Что касается освящения средств целью, то здесь этика убеждения вообще, кажется, терпит крушение. Конечно, логически у нее есть лишь возможность отвергать всякое поведение, использующее нравственно опасные средства. Правда, в реальном мире мы снова и снова сталкиваемся с примерами, когда исповедующий этику убеждения внезапно превращается в хилиастичекого пророка, как, например, те, кто, проповедуя в настоящий момент «любовь против насилия», в следующее мгновение призывают к насилию, к последнему насилию, которое привело бы к уничтожению всякого насилия, точно также, как наши военные при каждом наступлении говорили солдатам: это наступление — последнее, оно приведет к победе и, следовательно, к миру. Исповедующий этику убеждения не выносит этической иррациональности мира. Он является космически-этическим «рационалистом». Конечно, каждый из вас, кто знает Достоевского, помнит сцену с Великим инквизитором, где эта проблема изложена верно. Невозможно напялить один колпак на этику убеждения и этику ответственности или этически декретировать, какая цель должна освящать какое средство, если этому принципу вообще делаются какие-то уступки. [...]
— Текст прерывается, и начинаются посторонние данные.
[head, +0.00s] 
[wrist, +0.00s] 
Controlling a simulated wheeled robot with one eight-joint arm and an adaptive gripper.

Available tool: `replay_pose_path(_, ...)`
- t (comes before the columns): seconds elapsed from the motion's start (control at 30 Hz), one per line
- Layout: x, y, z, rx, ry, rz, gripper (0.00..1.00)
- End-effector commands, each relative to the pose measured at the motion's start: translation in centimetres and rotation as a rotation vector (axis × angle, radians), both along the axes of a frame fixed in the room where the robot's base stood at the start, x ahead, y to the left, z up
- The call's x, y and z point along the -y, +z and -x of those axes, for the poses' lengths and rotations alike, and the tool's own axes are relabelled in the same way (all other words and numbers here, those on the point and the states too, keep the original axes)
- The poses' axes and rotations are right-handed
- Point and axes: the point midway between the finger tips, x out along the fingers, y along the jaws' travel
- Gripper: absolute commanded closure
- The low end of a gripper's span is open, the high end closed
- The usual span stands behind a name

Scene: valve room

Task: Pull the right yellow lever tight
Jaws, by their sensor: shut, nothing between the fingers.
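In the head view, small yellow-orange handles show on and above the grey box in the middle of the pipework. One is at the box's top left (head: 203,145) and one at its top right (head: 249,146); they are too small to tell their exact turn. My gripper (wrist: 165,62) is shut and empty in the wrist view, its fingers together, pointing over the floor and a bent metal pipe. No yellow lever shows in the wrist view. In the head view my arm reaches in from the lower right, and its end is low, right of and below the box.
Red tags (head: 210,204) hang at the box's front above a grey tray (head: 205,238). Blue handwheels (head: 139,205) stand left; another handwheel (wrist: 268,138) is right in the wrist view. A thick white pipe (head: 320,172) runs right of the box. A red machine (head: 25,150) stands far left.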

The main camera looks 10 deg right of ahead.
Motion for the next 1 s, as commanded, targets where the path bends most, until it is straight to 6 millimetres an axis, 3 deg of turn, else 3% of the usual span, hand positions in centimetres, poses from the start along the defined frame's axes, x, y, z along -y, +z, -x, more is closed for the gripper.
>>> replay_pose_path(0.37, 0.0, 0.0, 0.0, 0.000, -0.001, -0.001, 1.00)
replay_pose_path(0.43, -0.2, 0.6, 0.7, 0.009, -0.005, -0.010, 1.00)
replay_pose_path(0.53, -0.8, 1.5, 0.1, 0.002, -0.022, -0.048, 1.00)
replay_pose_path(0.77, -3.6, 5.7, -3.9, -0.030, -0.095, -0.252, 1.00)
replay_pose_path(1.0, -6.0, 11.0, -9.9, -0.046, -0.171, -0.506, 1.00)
Тот, кто хочет силой установить на земле абсолютную справедливость, тому для этого нужно окружение — человеческий «аппарат». Ему он должен обещать необходимое (внутреннее и внешнее) вознаграждение — мзду небесную или земную, иначе «аппарат» не работает. Итак, в условиях современной классовой борьбы внутренним вознаграждением является утоление ненависти и жажды мести, прежде всего Ressentiment'a (неприязни), и потребности в псевдоэтическом чувстве безусловной правоты, поношении и хуле противников. Внешнее вознаграждение — это авантюра, победа, добыча, власть и доходные места. Успех вождя полностью зависит от функционирования подвластного ему человеческого аппарата. Поэтому зависит он и от его — а не своих собственных — мотивов, т.е. оттого, чтобы окружению: красной гвардии, провокаторам и шпионам, агитаторам, в которых он нуждается, — эти вознаграждения доставлялись постоянно. То, чего он фактические достигает в таких условиях, находится поэтому вовсе не в его руках, но предначертано ему теми преимущественно низменными мотивами действия его окружения, которые можно удерживать в узде лишь до тех пор, пока честная вера в его личность и его дело воодушевляет по меньшей мере часть приверженцев его взглядов (так, чтобы воодушевлялось хотя бы большинство, не бывает, видимо, никогда). Но не только эта вера, даже там, где она субъективно честна, в весьма значительной части случаев является по существу этической «легитимацией» жажды мести, власти, добычи и выгодных мест, пусть нам тут ничего не наговаривают, ибо ведь и материалистическое понимание истории не фиакр, в который можно садиться по своему произволу, и перед носителями революции он не останавливается! Но прежде всего традицио-налистская повседневность наступает после эмоциональной революции, герой веры и прежде всего сама вера исчезают или становятся — что еще эффективнее — составной частью конвенциональной фразы политических обывателей и технических исполнителей. Именно в ситуации борьбы за веру это развитие происходит особенно быстро, ибо им, как правило, руководят или вдохновляют его подлинные вожди — пророки революции. Потому что и здесь, как и во всяком аппарате вождя, одним из условий успеха является опустошение и опредмечивание, духовная пролетаризация в интересах «дисциплины». Поэтому достигшая господства свита борца за веру особенно легко вырождается обычно в совершенно заурядный слой обладателей теплых мест.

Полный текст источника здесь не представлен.